Monday, July 7, 2008

Volunteer to be a Sucker

Following on the heels of the discovery that the TEFL certificate course I completed six years ago is essentially worthless, I'm in a nasty mood regarding all things related to TEFL training.


If the ostensible motive for any action is to help out those in need, basically anything goes. Even if the end result is huge profit for those making the supposedly altrusitic effort.

Take a look at this ad dressed up as a "news story." An outfit called i-to-i, a self-proclaimed "volunteer travel operator," will hook you up with schools in Cambodia, where you can teach without receiving any remuneration and feel as if you're making a difference.

The catch, of course, is that you cough up $1425 U.S. dollars for the privilege of doing this for three weeks. Curiously, the dollar figure has an asterisk next to it but nowhere is there an indication what the qualifier is. The payout covers a 40 hour online TEFL course, accommodation, meals and miscellaneous things like "24/7 emergency support."

I've always found that such hand-holding set-ups always play on any newbie's sense of fear when making their sales pitch. It would be interesting to know what this emergency support consists of.

Much of what is stated in the ad strikes me as disingenuous, misleading or just plain out of line.

This kind of arrangement takes away jobs from those who are working as English teachers. Someone might respond by claiming that isn't the case since extremely under-funded schools wouldn't be able to afford foreign teachers anyway. There may be something to that logic but if so, then no one should be reaping a profit from such an undertaking.

For anyone really interested in working with poor children in third world countries, there are numerous NGOs that could help to organize a similar experience. Or, you could simply contact schools online and offer your time or show up in person. Either way, many would welcome volunteers with open arms.

i-to-i (what does that stand for anyway, "ignorance to insipidness"?) should also answer a simple question: are they double dipping? In other words, together with the fees from the volunteers, are they paid by the schools or given government grants for performing such an honourable and selfless service?

They continue on with their misuse of punctuation and other language conventions at the end of the ad when a quote is provided: "The beauty of these projects is that the rewards are mutual..."

The problem is, the words are attributed to no one (presumably they are from the mouth of the individual mentioned five paragraphs previously.) It simply stands alone as if the fact that someone somewhere made the statement lends it credence.

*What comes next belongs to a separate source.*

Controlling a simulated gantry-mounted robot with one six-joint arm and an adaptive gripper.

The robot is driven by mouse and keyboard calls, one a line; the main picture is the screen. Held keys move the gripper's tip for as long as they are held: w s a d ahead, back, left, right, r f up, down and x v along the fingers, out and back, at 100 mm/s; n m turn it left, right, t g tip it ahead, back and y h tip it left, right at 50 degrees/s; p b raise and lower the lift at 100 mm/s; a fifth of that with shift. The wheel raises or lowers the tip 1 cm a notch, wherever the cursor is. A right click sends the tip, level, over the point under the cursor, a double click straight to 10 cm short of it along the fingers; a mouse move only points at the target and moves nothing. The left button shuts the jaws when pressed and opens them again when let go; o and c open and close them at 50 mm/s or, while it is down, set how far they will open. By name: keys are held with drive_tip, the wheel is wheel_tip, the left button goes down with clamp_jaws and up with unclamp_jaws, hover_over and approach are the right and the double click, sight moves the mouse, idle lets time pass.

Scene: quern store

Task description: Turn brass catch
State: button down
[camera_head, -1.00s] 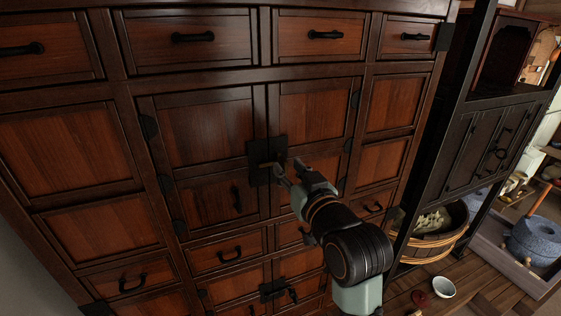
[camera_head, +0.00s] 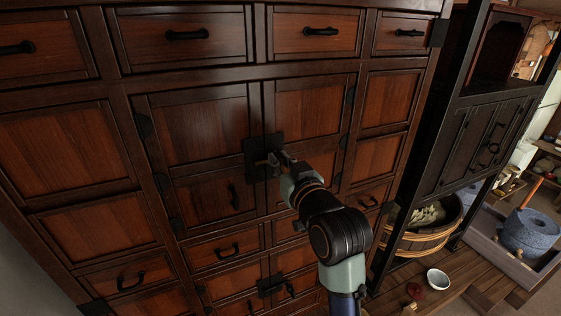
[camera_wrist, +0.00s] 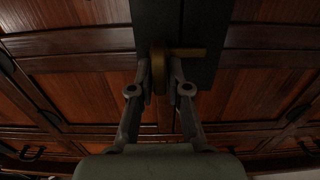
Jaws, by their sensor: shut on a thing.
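The brass catch (camera_wrist: 193,53) sits on a dark metal plate (camera_wrist: 205,22) across the meeting edges of the two middle cabinet doors. In the wrist view its bar points sideways to the right, and its lower part is between my two fingers. My gripper (camera_wrist: 162,75) is shut on the catch. In the head view my gripper (camera_head: 272,164) is at the dark plate (camera_head: 256,150), coming from the lower right. The catch (camera_head: 262,162) shows there only as a small bit, largely hidden by my fingers.
The wooden cabinet (camera_head: 85,150) has several drawers with black handles around the doors. A black shelf unit (camera_head: 460,150) stands at right. A wooden tub (camera_head: 425,235), a white bowl (camera_head: 438,279) and a blue-grey quern (camera_head: 528,233) are at lower right.

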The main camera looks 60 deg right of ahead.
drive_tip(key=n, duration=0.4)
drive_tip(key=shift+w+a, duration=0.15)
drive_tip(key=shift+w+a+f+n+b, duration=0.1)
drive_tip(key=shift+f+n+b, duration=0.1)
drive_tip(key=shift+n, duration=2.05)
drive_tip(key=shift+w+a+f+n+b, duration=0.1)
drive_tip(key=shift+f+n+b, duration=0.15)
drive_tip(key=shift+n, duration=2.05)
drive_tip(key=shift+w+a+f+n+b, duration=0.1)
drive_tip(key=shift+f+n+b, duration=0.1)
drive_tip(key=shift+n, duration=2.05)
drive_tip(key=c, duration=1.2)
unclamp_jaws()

I have no problem with an organization offering such a service and trying to make a buck. But I also feel it is my duty to point out the spin and absurdity.


British English Teacher said...

Interesting insight into the TEFL industry. I imagined that i-to-i sounded a bit dodgy but never imagined the extent of the extent of the scam. Thanks for your warnings!

Anonymous said...

leaving aside the volunteer aspect of i-to-i, what do you think of the actual certification they offer? if you don't care for that one, is there an online course that you would recommend?

Anonymous said...

I was recently very interested in doing one of the classroom courses, especially seeing that the price was so competitive. I was emailed the dates and venue of the courses in my city. I phoned the alleged venue and the manager said she has no record of this company holding a course there on those specific dates??

Anonymous said...

Why is it that when I phone the RSA number they advertise on their website (in order to make enquiries), no one ever answers. There is only a recorded message to say that all the operators are on the phone. I phoned the UK number, and it doesn't exist. Eventually, so fed - up, I requested a call back and the same lady who was on the voice recording phoned me. Are there even any real operators and advisors?????

ZcheK said...

Maybe others have had problems with them, but I am currently on thier Thailand internship and having the time of my life, yes they take money from you at the start and also from your pay, but they litterally look after everything for you so you can focus on teaching and having fun rather than accomodation, visas, power, travel, work permits etc. They are a service, if you dont want it you can just go get a job on your own, but for me the perfect intro to tefl.

Frankie said...

Just google "onlinetefl, i-to-i, china scam" and you will get the truth about this ongoing fraud that lies to people on a daily basis. Their internships are a scam and you do NOT need a TEFL certificate to teach in China. Furthemore, their TEFL certificate is not even recognized nor accepted in Asia and Most of Europe!